Sunday, July 24, 2011

The Secret Country, by Pamela Dean

This book started out promisingly. Five modern-day kids (two sets of cousins) who are used to playing with each other every summer and acting out scenes from a "Secret Country" they've invented are separated for a summer when one set goes to Australia and the other set have to stay with their other cousins. The kids seemed real and engaging to me and I wanted to know what happened next.

What happened next is they found magic swords that can take them through a hedge into--you guessed it--the Secret Country.

And after that the story kind of fell apart for me. It sounds like a fun premise, but the story never really picks a direction. The kids spend most of their time together arguing and telling each other to shut up, and their time apart flailing without trying to communicate with each other.

The Secret Country isn't exactly as they've imagined it, which they remark on repeatedly, but instead of getting organized and trying to figure out what's going on (what the Secret Country is, whether or not it's real, who they're supposed to be in it), they alternately smash things at random and let themselves be carried along by events. It seems to be a throw everything at the wall and see what sticks approach, and it gave me a headache.

The obvious idea, that the Secret Country isn't something they've invented, but rather something that they've discovered, so to speak, isn't even suggested by any of them till near the end of the book. One character keeps back information from the other kids for no apparent reason, again till nearly the end of the book. I hate that.

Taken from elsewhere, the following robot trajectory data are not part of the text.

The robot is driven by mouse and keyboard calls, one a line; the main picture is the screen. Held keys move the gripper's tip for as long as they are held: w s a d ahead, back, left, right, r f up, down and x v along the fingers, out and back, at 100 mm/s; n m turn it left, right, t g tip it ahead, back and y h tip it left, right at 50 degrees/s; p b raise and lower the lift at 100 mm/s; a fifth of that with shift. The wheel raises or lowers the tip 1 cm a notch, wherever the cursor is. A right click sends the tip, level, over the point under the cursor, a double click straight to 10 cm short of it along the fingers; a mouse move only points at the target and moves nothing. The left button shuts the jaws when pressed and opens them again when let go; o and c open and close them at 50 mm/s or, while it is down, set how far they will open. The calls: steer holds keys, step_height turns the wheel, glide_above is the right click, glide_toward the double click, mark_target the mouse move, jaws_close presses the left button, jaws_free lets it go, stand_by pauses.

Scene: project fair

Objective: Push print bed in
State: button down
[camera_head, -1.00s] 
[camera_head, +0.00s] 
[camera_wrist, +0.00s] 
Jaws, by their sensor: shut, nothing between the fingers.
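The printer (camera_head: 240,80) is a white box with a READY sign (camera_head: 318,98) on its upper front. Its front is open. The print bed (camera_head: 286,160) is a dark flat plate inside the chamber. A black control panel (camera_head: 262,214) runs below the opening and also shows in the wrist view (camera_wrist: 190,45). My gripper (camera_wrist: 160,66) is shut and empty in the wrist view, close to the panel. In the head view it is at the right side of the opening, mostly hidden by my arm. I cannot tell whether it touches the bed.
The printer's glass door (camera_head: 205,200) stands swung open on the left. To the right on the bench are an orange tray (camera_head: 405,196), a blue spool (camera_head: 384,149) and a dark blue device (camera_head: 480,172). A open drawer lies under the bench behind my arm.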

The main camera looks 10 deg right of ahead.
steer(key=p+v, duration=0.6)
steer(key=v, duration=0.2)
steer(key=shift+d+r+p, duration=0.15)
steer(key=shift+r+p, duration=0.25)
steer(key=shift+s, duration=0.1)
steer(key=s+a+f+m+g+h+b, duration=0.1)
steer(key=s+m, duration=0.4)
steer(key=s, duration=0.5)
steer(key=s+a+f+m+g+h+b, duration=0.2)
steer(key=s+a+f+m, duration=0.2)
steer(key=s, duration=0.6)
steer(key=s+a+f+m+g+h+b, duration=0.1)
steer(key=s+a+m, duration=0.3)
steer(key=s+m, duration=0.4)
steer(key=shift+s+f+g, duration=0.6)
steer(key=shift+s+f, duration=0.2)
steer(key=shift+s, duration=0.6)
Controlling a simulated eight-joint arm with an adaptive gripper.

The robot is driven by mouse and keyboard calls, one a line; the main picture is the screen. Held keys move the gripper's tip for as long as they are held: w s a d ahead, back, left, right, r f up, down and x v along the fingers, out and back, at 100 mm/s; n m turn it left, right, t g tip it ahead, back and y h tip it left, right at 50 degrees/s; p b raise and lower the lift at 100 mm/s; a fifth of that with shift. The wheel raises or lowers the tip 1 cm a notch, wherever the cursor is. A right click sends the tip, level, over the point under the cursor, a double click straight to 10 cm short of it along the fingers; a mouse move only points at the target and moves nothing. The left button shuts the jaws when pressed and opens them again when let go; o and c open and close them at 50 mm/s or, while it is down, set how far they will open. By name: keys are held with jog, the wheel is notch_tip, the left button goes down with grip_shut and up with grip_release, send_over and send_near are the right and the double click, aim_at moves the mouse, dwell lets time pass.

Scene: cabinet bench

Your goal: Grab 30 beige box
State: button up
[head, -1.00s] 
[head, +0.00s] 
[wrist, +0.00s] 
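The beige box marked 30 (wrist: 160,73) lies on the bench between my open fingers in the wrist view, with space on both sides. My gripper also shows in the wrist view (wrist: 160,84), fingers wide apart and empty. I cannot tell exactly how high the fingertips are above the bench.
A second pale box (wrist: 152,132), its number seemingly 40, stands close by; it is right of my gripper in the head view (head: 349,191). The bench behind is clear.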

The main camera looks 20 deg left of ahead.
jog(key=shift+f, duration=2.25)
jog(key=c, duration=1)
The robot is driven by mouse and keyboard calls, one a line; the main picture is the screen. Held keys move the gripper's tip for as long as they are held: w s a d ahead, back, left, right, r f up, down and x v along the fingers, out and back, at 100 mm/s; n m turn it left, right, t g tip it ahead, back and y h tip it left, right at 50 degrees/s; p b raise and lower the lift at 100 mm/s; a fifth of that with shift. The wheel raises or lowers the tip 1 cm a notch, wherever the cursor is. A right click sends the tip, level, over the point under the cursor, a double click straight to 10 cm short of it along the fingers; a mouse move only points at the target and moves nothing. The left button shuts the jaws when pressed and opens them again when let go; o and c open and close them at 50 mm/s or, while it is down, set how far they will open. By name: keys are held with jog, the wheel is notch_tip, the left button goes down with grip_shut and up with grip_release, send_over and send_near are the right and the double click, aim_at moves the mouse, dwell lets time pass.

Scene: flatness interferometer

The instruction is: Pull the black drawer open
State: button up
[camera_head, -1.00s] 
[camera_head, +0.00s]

We're constantly told that the residents of the Secret Country are not what the kids expected, or they look or sound eerily familiar, or they give the kids or each other funny looks. But this happens so often that there's no good way to guess at what it all means.

There are riddles and mysteries, but the reader is not given any power to solve them one step ahead of the characters (in the way of a detective novel), because the answers come from information that the reader hasn't been given yet.

And maybe "answers" is the wrong word, because at the end of the book not one question that's been raised in the story has been answered yet. The author even lampshades this.* Presumably we get some answers in the second or third book of the trilogy, but frankly I'm not all that interested in slogging through a few hundred pages of petty arguments to get there.

*She also lampshaded the character keeping back information for no good reason, and the fact that after going through the events in this book, there's nothing "fun" left for the characters to do. Someone might have to kill someone else to win a war that may or may not be imaginary. I would have an easier time caring about this if the protagonists could decide for themselves what's going on.

Age I'd let Z read it: Meh. 10 or 11.

Friday, July 22, 2011

The Phantom Tollbooth, by Norton Juster

This is a re-read. Most of the people I grew up with read this when we were kids.

Reaction when I was a kid: This book is AWESOME! And FUNNY! And there are so many neat concepts that I'd never thought of! And wordplay I'd never heard!

Reaction now: Well, now some of what I thought was terribly clever when I was a kid seems a little simple and obvious, but it's still a very good read. And I hope that Z has the same reaction to it on her first read that I did. Because this book is all about loving knowledge and being able to put it into practice. And it's also about having fun with language.